Today the 4th OISC|CPLP Seminar began under the motto “The SAI, improving Public Finance Management and Agenda 2030: PFM-RF, its benefits and challenges.” The event is supported by the Pro PALOP-TL SAI (Phase II), a project funded by the European Union and implemented directly by the UNDP, and will run until 7 June.
On 3 and 4 June, a Working Group of the Courts of Auditors of Cape Verde, Angola, Guinea-Bissau and São Tomé and Príncipe brings together more than 35 auditors in Praia, Cape Verde (in the United Nations Meeting Room). The works aim to enable the courts of auditors to finalise the implementation of the new “Reporting Framework for Public Finance Management – (GFP-RP)” tool, which allows Supreme Audit Institutions to report on the global risks of public finance management, and to make recommendations to mitigate the identified risks inherent in the budget cycle.
This advanced group meets as part of the 6th Seminar of the Organisation of Supreme Audit Institutions – OISC|CPLP that will be held on 6 and 7 June, in Cidade da Praia (Hotel Tropico), where more than 100 representatives and senior dignitaries of the Supreme Audit Institutions of the CPLP participate to reflect on the summits and staff of these institutions and of the OISC|CPLP on the main advantages in the use of the “Reporting Framework for Public Finance Management – (GFP-RP)” used for an assessment of public finances by the courts of accounts with a focus on the SDG.
The GFP-RF aims to strengthen the role of SAI in the assessment of public finances, thus enabling the performance of public financial management processes to be assessed throughout the budget cycle. The use of the tool allows the courts of auditors to cover in their external audit and control the main policy-making institutions for public finance management, such as the Ministry of Finance, the Parliament and the Tax Authority, as well as other Ministries and departments which are by their nature considered important for the achievement of the SDG.

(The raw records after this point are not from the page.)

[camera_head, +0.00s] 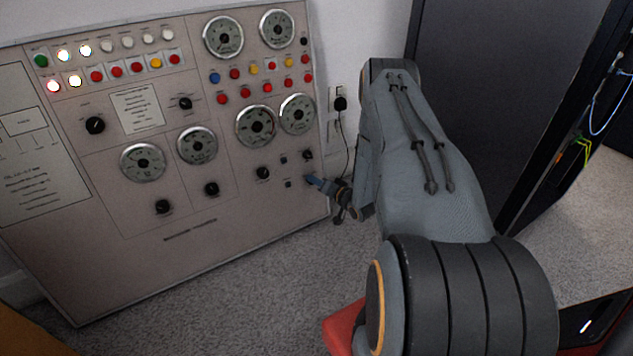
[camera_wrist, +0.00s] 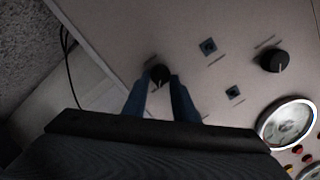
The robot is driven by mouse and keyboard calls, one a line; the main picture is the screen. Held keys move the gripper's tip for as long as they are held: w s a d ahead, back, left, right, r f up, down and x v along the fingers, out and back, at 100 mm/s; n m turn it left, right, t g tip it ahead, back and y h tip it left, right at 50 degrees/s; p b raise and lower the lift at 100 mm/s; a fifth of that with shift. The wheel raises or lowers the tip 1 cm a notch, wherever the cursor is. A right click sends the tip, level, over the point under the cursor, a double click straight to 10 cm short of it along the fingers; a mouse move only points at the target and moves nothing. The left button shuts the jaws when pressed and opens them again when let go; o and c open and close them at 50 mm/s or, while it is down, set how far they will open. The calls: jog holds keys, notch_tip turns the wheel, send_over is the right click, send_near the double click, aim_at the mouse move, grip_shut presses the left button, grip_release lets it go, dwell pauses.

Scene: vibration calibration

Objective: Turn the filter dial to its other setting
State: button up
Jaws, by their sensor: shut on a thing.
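In the wrist view a small black dial (camera_wrist: 159,74) sits on the beige panel between the tips of my gripper (camera_wrist: 161,82). The blue fingers are closed on its sides. Its pointer mark is not clear, and the label beside it is too small to read. In the head view my gripper (camera_head: 310,181) reaches the lower right part of the panel (camera_head: 240,210) from the right. Its fingertips cover the held dial there.
Another black knob (camera_wrist: 272,60) and two small square sockets (camera_wrist: 208,46) lie beside the held dial. A further knob (camera_head: 308,155) is just above my gripper. Gauges (camera_head: 297,114) sit higher. A wall plug with a cable (camera_head: 341,104) and a dark cabinet (camera_head: 480,90) stand right of the panel.

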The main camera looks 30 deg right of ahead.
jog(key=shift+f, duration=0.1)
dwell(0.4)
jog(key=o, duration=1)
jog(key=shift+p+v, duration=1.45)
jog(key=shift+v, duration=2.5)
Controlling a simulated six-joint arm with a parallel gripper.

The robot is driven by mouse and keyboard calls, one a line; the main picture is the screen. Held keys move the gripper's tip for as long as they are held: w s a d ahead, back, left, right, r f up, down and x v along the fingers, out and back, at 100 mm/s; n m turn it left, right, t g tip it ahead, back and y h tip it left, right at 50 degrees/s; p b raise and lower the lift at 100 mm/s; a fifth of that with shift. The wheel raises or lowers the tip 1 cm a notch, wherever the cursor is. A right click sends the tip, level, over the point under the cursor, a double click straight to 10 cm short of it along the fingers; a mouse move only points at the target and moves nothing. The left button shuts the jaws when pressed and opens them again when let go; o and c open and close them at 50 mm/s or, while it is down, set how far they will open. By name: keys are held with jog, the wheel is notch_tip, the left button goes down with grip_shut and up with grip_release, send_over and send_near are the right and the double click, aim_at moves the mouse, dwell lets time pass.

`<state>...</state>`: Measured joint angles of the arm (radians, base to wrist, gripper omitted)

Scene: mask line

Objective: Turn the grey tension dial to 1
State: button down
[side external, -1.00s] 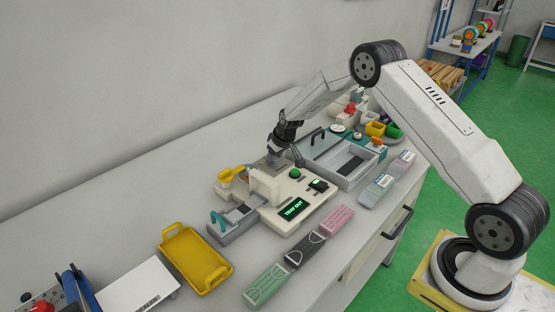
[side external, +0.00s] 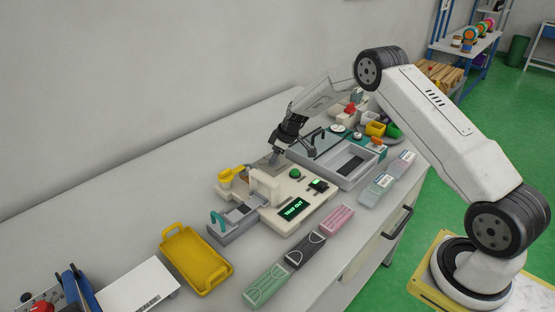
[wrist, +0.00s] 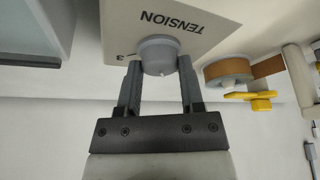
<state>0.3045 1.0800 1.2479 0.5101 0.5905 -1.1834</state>
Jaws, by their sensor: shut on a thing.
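The grey tension dial (wrist: 160,52) is a round knob on a cream panel marked TENSION, which appears upside down in the wrist view. A digit that looks like 3 shows at the dial's lower left; other marks and the pointer are hidden or out of view. My gripper (wrist: 159,69) is shut on the dial, one finger on each side. In the side external view my gripper (side external: 277,156) is at the back of the cream machine (side external: 270,207), and the dial is too small and covered to make out there.
The machine has a green-lit display (side external: 293,209) and a green button (side external: 295,174). A grey tray (side external: 345,165) stands close to its right. A yellow part (wrist: 250,97) and a tan roll (wrist: 228,70) are near the dial. A yellow tray (side external: 195,260) lies to the left.

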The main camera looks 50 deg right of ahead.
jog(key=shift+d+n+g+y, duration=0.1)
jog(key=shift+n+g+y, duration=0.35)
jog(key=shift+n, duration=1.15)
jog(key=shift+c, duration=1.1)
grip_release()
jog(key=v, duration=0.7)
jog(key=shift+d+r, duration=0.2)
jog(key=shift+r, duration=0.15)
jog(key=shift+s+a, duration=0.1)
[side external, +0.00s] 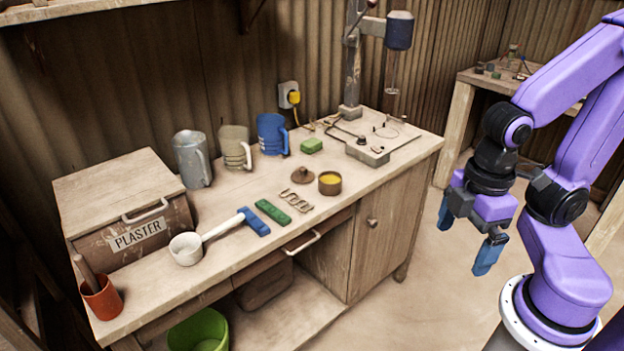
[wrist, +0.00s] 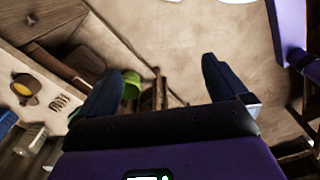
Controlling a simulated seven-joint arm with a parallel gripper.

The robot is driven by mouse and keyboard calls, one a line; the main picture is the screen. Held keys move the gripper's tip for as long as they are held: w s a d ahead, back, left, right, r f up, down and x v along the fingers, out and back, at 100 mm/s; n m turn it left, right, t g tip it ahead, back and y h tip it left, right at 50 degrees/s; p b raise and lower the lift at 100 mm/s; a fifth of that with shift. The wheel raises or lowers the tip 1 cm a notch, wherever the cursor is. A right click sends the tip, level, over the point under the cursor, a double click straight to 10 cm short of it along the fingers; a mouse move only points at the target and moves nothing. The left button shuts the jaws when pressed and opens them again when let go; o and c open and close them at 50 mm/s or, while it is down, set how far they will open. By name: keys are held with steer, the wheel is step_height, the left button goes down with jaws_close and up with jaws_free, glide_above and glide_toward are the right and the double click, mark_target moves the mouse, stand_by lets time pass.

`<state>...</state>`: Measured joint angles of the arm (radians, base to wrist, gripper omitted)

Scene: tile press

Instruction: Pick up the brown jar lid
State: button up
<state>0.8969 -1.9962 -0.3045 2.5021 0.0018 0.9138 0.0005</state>
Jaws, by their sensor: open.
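The brown jar lid (side external: 302,173) lies on the workbench with its small knob up, just left of an open brown jar (side external: 330,185) with yellow contents. My gripper (side external: 464,240) hangs to the right of the bench, beyond its right end and well apart from the lid. Its blue fingers are spread and nothing is between them. The wrist view shows the open gripper (wrist: 167,72) over the floor, with the yellow-filled jar (wrist: 21,89) small at the left edge. I cannot clearly make out the lid there.
A press stand (side external: 352,75) rises at the back right. Floor between bench and arm is clear.

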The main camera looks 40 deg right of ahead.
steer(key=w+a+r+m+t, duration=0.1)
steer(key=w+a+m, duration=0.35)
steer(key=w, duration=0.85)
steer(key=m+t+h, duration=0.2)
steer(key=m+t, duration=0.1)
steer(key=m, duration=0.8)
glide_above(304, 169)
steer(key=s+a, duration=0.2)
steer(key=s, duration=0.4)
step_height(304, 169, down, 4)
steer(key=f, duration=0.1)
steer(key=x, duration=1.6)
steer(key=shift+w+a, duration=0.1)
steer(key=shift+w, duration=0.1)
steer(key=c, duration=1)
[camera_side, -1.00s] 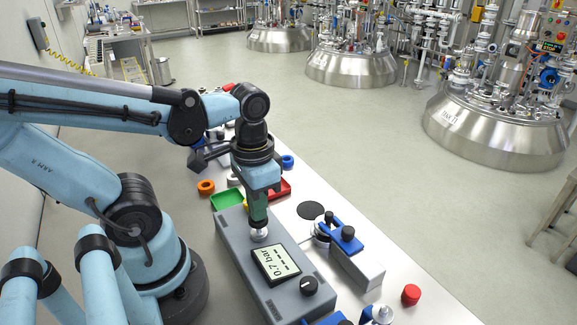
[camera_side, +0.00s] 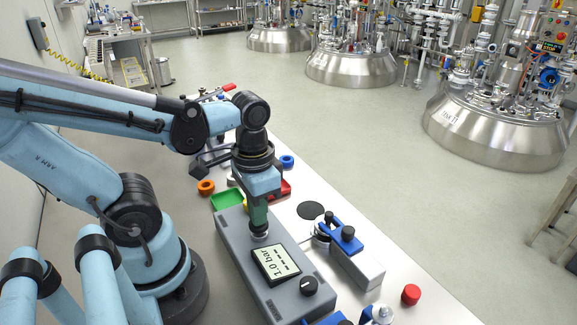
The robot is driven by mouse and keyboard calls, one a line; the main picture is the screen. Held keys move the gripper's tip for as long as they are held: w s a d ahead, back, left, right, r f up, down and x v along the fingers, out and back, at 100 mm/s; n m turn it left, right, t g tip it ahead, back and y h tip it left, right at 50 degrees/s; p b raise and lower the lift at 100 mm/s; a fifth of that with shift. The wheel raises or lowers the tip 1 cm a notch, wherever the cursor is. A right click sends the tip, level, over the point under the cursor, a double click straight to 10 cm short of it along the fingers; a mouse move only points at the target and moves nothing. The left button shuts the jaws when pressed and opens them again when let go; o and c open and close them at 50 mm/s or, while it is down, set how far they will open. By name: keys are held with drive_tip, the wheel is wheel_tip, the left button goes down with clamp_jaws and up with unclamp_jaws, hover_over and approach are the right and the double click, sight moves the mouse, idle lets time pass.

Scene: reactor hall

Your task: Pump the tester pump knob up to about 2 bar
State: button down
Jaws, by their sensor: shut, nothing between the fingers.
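The grey tester (camera_side: 240,248) lies on the white bench. Its display (camera_side: 277,264) reads 1.0 bar, with a row of dashes beside the number. The silvery pump knob (camera_side: 260,237) is on the tester's top, at the far end from the black dial (camera_side: 309,286). My gripper (camera_side: 259,228) points straight down over the pump knob, shut and empty, with its fingertips at the knob's top. The fingers hide part of the knob, and I cannot tell if they press on it.
A blue and grey clamp fixture (camera_side: 352,255) stands right of the tester. A red cap (camera_side: 411,294), a black disc (camera_side: 311,210), a green tray (camera_side: 228,200), a red tray (camera_side: 284,190) and an orange ring (camera_side: 206,187) lie on the bench.

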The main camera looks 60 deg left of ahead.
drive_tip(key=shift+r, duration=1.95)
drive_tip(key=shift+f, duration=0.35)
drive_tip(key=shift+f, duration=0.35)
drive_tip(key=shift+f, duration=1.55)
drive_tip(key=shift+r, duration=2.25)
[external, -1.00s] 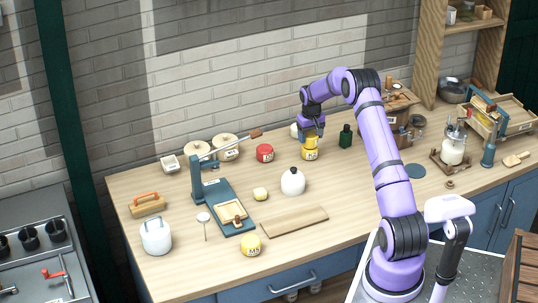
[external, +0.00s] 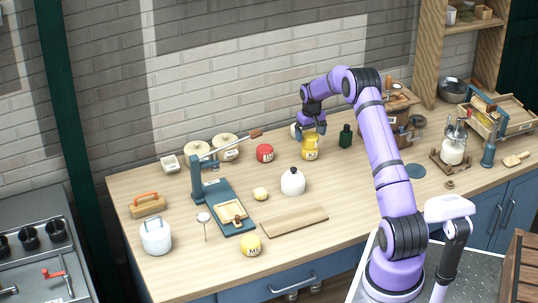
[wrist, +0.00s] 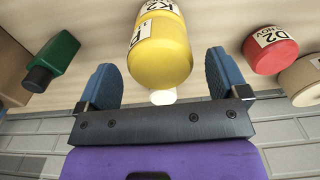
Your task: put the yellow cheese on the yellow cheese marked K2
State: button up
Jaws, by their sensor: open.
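Two yellow cheeses appear stacked on the counter below my gripper (external: 311,132). The upper yellow cheese (wrist: 161,62) sits between my open blue fingers in the wrist view, with a gap on each side.
A red cheese marked D2 (external: 264,153) stands left of the stack, and a dark green bottle (external: 345,136) right. A white kettle-like pot (external: 293,182) is in front. A yellow cheese marked M5 (external: 251,245) is near the front edge. Bare counter lies right of the pot.

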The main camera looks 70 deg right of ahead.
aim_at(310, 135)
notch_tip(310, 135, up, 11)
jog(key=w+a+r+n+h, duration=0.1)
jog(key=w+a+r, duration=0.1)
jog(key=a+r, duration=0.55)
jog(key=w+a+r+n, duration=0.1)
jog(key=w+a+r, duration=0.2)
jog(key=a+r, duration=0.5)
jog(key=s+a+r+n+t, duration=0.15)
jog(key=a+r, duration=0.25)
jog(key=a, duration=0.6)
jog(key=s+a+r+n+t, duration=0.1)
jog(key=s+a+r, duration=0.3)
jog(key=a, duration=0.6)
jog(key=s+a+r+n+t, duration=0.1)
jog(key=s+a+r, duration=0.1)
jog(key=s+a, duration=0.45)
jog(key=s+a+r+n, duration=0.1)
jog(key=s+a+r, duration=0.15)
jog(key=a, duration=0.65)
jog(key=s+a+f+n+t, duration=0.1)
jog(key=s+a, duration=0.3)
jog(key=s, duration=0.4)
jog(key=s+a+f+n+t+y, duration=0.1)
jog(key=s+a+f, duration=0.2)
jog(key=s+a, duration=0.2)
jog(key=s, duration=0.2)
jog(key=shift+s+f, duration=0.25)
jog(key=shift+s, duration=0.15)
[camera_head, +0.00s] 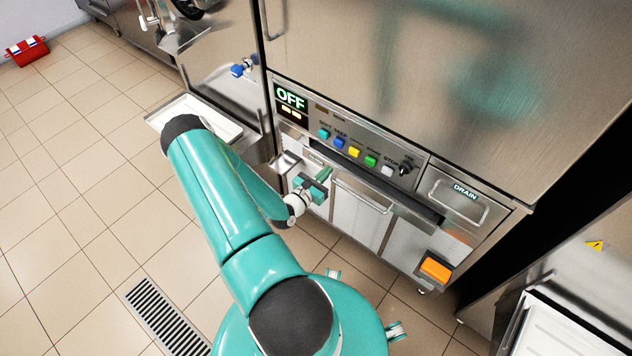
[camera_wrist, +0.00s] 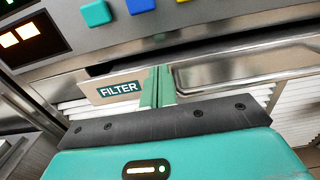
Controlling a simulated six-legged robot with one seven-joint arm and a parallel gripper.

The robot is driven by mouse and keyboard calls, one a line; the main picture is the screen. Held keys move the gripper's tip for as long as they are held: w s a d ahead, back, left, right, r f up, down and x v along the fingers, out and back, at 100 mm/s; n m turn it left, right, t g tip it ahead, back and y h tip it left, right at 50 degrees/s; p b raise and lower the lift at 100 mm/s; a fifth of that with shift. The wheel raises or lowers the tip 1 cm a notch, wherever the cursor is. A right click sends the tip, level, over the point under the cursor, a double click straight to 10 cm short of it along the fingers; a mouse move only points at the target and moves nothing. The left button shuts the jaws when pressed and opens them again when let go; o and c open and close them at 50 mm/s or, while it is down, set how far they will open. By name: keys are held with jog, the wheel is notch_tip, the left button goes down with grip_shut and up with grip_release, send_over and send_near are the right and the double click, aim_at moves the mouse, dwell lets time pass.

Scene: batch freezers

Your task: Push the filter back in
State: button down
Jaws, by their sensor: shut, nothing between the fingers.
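The filter front (camera_wrist: 102,93) has a green FILTER label (camera_wrist: 120,89) and white slatted or pleated parts below it. In the head view, the filter (camera_head: 357,222) sits low in the machine under the button panel, with a metal handle bar across its front. A dark gap shows above it; I cannot tell exactly how far it stands out. My gripper (camera_head: 326,174) is at the left part of the filter front. In the wrist view its green fingers (camera_wrist: 158,75) are shut together, just right of the label, holding nothing. Whether the tips touch the front is unclear.
Coloured buttons (camera_head: 355,152) and a lit OFF display (camera_head: 291,98) sit above. A DRAIN drawer (camera_head: 457,197) and an orange block (camera_head: 436,268) are to the right. A white tray (camera_head: 200,116) juts out at left. Tiled floor at left is mostly clear, with a drain grate (camera_head: 165,318).

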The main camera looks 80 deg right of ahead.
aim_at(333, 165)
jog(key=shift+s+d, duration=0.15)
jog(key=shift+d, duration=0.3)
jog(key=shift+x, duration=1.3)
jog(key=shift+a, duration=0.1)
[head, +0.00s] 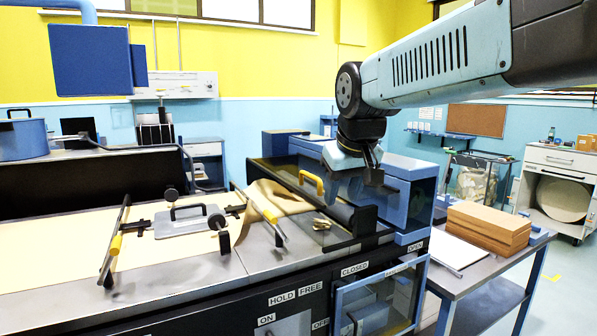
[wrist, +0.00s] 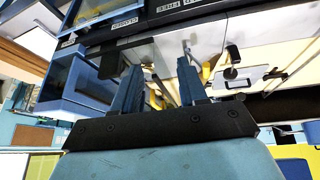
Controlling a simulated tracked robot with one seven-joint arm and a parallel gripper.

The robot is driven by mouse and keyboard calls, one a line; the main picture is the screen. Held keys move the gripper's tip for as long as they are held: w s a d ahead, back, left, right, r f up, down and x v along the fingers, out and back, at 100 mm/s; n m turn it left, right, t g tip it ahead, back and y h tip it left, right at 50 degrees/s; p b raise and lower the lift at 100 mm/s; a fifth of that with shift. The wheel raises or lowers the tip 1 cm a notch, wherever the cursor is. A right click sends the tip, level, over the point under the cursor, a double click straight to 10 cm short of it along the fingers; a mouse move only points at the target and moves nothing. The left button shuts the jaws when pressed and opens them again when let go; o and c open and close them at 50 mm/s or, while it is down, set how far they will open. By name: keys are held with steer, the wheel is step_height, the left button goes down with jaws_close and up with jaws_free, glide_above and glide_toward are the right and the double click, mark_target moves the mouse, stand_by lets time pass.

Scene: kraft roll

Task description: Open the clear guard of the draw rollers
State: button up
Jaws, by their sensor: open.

Phase II of the Pro PALOP-TL SAI, the “Programme to Consolidate Economic Governance and Public Finance Management Systems in PALOP-TL – Pro PALOP-TL SAI (Phase II)”, is funded by the European Union with a contribution of EUR 7,750,000 (equivalent to USD 8,813,300) for a total budget of EUR 7,843,700 (USD 8,919,856) for a period of 3 years.
The project is co-funded and administered by the UNDP and should capitalise on the successes of the predecessor project, expanding the intervention logic with the aim of promoting a south-south and triangular cooperation facility for the consolidation of public finance management systems in the PALOP and East Timor.
The project will continue to promote the strengthening of budgetary transparency, external control of public accounts, legislative oversight and social monitoring of public expenditure in PALOP and East Timor.